— What is required —
Once the pictures are set aside, transcribe the remaining data exactly.

— Given data —
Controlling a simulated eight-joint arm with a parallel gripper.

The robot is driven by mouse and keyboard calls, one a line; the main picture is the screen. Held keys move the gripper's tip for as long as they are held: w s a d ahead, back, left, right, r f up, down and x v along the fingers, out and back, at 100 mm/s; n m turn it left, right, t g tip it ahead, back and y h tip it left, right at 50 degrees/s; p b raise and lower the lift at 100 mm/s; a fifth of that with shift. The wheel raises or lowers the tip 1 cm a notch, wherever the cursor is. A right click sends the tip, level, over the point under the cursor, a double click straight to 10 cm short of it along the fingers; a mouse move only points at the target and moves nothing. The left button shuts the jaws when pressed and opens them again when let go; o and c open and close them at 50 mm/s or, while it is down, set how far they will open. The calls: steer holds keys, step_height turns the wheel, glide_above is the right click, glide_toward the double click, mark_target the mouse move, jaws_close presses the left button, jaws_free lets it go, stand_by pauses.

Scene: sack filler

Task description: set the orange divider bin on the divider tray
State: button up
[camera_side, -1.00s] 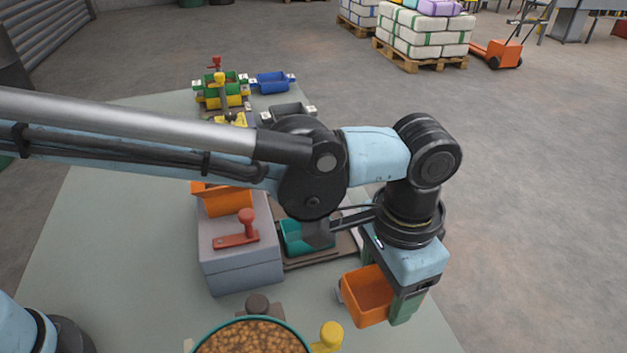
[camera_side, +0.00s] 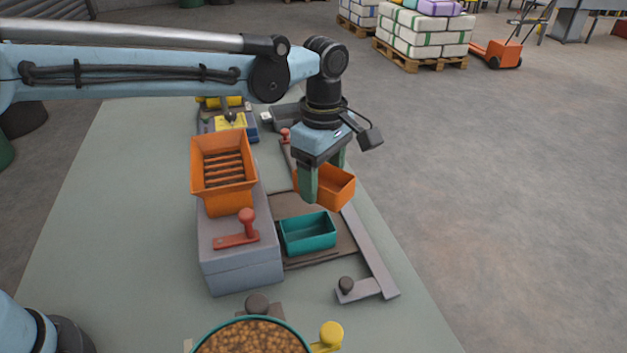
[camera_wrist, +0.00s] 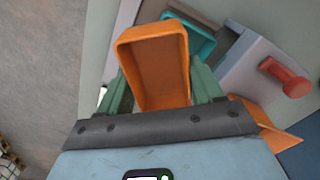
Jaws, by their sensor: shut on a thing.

— Problem solution —
Controlling a simulated eight-joint arm with a parallel gripper.

The robot is driven by mouse and keyboard calls, one a line; the main picture is the screen. Held keys move the gripper's tip for as long as they are held: w s a d ahead, back, left, right, r f up, down and x v along the fingers, out and back, at 100 mm/s; n m turn it left, right, t g tip it ahead, back and y h tip it left, right at 50 degrees/s; p b raise and lower the lift at 100 mm/s; a fifth of that with shift. The wheel raises or lowers the tip 1 cm a notch, wherever the cursor is. A right click sends the tip, level, over the point under the cursor, a double click straight to 10 cm short of it along the fingers; a mouse move only points at the target and moves nothing. The left button shuts the jaws when pressed and opens them again when let go; o and c open and close them at 50 mm/s or, while it is down, set how far they will open. The calls: steer holds keys, step_height turns the wheel, glide_above is the right click, glide_toward the double click, mark_target the mouse move, jaws_close presses the left button, jaws_free lets it go, stand_by pauses.

Scene: sack filler

Task description: set the orange divider bin on the divider tray
State: button up
[camera_side, -1.00s] 
[camera_side, +0.00s] 
[camera_wrist, +0.00s] 
Jaws, by their sensor: shut on a thing.

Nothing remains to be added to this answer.